Der Bestand an Sozialwohnungen gemäß Wohnungsbindungsgesetz und belegungsgebundenen Wohnungen gemäß Belegungsbindungsgesetz in Berlin wird sich in dieser Legislaturperiode, also innerhalb des Zeitraums 2000 bis 2004, voraussichtlich von 396 303 WE auf rd. 331 000 WE, d. h. um rd. 65 000 WE durch Auslaufen der Bindungen für Sozialwohnungen sowie Restitution bei belegungsgebundenen Wohnungen reduzieren.

Dies allein ist aber wenig aussagekräftig. Die Belegungsbindungen haben durch ihre Konzentration dazu beigetragen, dass die soziale Mischung zum Teil nicht mehr stimmt.
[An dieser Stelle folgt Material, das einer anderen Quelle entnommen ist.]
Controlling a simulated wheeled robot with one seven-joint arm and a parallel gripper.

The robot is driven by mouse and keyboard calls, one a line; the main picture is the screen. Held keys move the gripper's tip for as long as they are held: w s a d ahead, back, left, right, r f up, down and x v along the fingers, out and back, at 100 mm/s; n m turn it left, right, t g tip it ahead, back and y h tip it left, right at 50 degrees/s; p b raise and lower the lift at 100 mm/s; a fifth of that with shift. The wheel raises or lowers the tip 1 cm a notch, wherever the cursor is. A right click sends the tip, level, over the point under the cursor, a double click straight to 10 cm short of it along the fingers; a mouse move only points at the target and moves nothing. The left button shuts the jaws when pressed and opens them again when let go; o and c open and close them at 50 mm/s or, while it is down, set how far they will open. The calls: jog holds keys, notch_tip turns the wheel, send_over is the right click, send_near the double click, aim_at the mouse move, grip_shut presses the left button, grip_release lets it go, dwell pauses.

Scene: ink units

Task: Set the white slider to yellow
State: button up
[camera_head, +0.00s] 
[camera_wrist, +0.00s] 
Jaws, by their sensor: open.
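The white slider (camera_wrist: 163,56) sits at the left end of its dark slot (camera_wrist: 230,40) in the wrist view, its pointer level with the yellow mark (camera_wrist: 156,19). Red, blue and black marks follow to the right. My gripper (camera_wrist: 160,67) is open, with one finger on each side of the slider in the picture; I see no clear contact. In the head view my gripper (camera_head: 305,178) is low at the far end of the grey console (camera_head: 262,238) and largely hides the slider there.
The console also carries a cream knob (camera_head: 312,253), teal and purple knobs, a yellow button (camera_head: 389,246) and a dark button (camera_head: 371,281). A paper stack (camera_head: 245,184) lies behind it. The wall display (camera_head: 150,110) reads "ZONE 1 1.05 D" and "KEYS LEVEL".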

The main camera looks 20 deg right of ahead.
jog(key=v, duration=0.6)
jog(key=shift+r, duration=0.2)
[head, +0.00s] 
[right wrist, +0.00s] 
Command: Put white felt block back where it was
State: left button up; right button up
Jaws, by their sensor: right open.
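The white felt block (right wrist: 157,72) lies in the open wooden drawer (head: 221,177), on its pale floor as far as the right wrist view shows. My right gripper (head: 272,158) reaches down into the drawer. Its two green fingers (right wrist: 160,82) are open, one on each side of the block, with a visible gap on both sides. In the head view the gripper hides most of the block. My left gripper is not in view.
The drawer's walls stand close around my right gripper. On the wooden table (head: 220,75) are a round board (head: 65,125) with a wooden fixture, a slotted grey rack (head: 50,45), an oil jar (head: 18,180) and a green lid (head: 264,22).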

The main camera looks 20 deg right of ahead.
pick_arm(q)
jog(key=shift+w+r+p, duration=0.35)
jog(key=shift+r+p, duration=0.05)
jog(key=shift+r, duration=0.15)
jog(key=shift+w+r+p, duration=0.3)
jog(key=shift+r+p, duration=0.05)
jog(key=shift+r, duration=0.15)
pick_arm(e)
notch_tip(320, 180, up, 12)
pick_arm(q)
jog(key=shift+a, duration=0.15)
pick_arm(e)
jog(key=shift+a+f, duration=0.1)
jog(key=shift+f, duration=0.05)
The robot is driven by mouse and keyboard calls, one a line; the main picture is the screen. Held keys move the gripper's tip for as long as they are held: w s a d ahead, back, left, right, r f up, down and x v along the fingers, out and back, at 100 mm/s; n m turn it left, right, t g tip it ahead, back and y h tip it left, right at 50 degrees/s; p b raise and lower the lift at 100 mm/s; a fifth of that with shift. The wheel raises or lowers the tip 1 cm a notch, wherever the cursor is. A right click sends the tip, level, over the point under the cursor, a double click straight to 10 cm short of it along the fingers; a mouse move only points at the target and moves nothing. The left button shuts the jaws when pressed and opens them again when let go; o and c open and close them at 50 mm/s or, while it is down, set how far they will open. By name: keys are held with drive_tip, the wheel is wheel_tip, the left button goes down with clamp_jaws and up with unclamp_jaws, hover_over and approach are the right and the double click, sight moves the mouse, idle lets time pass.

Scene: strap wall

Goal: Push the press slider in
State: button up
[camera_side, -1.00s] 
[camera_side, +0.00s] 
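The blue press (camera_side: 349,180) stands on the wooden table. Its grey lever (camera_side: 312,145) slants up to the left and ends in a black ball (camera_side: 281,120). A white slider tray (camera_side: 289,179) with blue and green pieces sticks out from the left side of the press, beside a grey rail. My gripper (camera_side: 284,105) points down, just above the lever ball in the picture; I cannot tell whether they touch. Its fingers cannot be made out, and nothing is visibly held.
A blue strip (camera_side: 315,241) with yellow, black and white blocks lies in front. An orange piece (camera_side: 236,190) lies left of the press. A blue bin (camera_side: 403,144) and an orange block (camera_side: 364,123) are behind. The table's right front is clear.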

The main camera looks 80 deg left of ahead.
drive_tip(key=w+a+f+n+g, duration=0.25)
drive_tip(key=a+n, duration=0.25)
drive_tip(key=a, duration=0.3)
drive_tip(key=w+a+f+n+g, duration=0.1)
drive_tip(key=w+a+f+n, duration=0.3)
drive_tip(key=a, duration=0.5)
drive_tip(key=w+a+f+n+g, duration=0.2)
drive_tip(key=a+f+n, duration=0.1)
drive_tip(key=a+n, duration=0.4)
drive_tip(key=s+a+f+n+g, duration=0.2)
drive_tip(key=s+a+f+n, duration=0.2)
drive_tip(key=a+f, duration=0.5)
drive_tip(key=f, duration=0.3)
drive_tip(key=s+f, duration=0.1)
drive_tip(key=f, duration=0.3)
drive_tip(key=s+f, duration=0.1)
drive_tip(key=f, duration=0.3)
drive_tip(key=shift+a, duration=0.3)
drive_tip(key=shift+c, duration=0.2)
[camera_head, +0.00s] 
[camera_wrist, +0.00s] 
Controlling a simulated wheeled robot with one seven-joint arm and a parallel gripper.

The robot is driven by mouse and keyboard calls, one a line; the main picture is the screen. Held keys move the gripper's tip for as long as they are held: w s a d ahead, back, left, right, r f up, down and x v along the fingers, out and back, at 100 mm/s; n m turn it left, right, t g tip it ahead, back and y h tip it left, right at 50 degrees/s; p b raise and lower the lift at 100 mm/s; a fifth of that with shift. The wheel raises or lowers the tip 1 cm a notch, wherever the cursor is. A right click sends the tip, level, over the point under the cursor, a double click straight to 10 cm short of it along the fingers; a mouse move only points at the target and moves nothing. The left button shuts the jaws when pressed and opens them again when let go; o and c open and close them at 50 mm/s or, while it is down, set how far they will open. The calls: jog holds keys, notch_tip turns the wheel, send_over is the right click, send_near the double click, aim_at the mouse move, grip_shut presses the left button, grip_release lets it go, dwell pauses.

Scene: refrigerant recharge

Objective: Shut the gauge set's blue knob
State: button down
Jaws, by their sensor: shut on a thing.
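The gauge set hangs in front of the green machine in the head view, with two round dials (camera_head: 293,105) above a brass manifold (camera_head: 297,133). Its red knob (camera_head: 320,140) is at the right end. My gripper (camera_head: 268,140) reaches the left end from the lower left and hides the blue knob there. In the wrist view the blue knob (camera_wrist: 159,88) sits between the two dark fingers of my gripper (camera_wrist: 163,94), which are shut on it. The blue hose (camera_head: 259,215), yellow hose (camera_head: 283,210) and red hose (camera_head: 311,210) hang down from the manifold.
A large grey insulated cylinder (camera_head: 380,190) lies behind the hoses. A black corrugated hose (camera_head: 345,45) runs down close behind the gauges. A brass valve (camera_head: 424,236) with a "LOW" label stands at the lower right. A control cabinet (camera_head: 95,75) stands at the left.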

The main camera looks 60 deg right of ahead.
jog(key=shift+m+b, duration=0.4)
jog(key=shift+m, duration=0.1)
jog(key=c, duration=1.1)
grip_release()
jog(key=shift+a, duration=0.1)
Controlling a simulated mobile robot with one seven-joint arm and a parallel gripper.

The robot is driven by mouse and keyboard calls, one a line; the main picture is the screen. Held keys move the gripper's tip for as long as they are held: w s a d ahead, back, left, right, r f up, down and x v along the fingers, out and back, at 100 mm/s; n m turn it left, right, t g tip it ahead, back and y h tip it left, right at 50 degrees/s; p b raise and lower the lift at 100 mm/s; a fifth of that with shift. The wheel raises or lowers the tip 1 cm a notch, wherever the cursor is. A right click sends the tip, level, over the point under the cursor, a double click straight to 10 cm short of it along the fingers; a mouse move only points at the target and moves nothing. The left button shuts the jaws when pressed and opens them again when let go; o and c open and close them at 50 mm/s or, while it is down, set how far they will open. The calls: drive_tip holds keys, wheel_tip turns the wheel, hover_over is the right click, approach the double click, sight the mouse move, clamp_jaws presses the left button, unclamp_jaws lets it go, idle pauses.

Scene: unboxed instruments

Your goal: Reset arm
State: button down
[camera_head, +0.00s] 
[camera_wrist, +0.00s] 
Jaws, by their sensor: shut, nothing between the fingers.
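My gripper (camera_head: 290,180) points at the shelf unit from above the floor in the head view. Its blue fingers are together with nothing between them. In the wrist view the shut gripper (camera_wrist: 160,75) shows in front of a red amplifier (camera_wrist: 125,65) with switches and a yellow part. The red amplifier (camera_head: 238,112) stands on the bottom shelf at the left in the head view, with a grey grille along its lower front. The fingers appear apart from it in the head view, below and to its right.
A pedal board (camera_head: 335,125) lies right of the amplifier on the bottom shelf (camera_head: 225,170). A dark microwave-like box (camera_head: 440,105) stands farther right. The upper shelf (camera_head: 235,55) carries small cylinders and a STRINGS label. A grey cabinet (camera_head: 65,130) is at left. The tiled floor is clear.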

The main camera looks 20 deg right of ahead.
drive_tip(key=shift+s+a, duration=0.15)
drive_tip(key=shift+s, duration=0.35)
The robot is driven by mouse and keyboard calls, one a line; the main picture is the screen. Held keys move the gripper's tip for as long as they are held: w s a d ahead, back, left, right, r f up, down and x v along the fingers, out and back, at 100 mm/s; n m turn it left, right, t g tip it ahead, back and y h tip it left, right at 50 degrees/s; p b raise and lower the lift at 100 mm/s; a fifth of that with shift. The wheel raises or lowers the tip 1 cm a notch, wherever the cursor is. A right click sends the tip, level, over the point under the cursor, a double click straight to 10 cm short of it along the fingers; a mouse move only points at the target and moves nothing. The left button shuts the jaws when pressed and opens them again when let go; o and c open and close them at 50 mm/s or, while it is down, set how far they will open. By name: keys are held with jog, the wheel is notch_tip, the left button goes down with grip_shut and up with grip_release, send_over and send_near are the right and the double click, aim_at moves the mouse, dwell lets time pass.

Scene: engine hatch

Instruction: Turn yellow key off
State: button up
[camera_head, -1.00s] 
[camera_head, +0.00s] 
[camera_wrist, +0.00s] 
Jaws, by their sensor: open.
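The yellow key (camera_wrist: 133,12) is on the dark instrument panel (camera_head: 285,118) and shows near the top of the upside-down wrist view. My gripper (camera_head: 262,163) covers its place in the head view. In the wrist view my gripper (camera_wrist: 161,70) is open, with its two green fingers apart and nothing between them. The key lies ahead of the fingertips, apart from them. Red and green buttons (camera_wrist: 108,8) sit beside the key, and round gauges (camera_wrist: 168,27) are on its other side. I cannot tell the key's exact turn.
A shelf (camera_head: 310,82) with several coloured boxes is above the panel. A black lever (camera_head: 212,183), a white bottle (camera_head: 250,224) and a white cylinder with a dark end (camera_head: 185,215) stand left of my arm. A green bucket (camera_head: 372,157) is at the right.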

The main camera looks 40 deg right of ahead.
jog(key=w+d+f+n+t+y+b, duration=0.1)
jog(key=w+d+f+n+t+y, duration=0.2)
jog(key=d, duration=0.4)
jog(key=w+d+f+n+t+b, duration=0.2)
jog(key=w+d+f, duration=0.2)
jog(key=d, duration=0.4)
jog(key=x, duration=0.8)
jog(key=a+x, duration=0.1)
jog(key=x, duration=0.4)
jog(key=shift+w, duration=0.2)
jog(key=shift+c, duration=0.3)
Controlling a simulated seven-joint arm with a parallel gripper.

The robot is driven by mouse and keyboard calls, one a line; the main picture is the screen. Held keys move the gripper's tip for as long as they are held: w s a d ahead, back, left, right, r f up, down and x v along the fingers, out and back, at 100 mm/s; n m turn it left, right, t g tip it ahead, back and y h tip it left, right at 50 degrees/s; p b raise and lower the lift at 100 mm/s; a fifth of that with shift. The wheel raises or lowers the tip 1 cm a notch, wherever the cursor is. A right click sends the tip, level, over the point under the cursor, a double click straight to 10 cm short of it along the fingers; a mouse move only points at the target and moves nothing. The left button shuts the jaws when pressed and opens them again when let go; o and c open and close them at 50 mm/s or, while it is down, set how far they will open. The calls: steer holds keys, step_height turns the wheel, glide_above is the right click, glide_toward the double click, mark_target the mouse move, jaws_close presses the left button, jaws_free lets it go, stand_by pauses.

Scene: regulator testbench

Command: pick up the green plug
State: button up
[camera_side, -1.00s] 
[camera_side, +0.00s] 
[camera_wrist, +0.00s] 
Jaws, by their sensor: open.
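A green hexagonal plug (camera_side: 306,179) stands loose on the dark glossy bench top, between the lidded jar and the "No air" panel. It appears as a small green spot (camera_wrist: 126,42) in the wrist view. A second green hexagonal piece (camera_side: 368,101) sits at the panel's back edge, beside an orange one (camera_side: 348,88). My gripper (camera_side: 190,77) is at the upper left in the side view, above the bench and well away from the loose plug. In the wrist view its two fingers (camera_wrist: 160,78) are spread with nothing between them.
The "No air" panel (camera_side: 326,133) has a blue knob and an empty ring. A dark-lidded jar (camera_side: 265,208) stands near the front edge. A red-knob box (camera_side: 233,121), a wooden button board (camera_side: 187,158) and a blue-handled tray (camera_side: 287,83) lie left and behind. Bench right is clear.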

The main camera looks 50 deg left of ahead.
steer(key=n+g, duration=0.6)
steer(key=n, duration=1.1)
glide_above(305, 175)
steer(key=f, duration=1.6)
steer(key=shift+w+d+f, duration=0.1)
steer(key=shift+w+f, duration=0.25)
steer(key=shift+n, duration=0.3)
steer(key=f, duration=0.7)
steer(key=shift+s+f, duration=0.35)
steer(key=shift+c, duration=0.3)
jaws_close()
Um diesen Gebieten zu helfen, sind zurzeit in Berlin rd. 107 000 Wohnungen von den Belegungsbindungen freigestellt – incl. der befristeten Gebietsfreistellung von rd. 80 000 Wohnungen –. Wir werden die vorerst bis März 2001 befristeten Gebietsfreistellungen verlängern und weitere Freistellungen in der Größenordnung von geschätzt 15 000 Wohnungen vornehmen, so dass zum Ende der Legislaturperiode 236 000 Wohnungen wirksam gebunden sein werden.

Hinzu kommt, dass rd. 33 000 belegungsgebundene Wohnungen aus Sanierungsförderung im Altbaubestand vorhanden sind und im Jahr 2004 voraussichtlich rund 95 000 gesetzlich gebundene Wohnungen von diesen Bindungen freigestellt sein werden. Dies ergibt 364 000 formalrechtlich gebundene Wohnungen und damit knapp die im Stadtentwicklungsplan Wohnen angestrebte Größenordnung von 380 000 Wohnungen.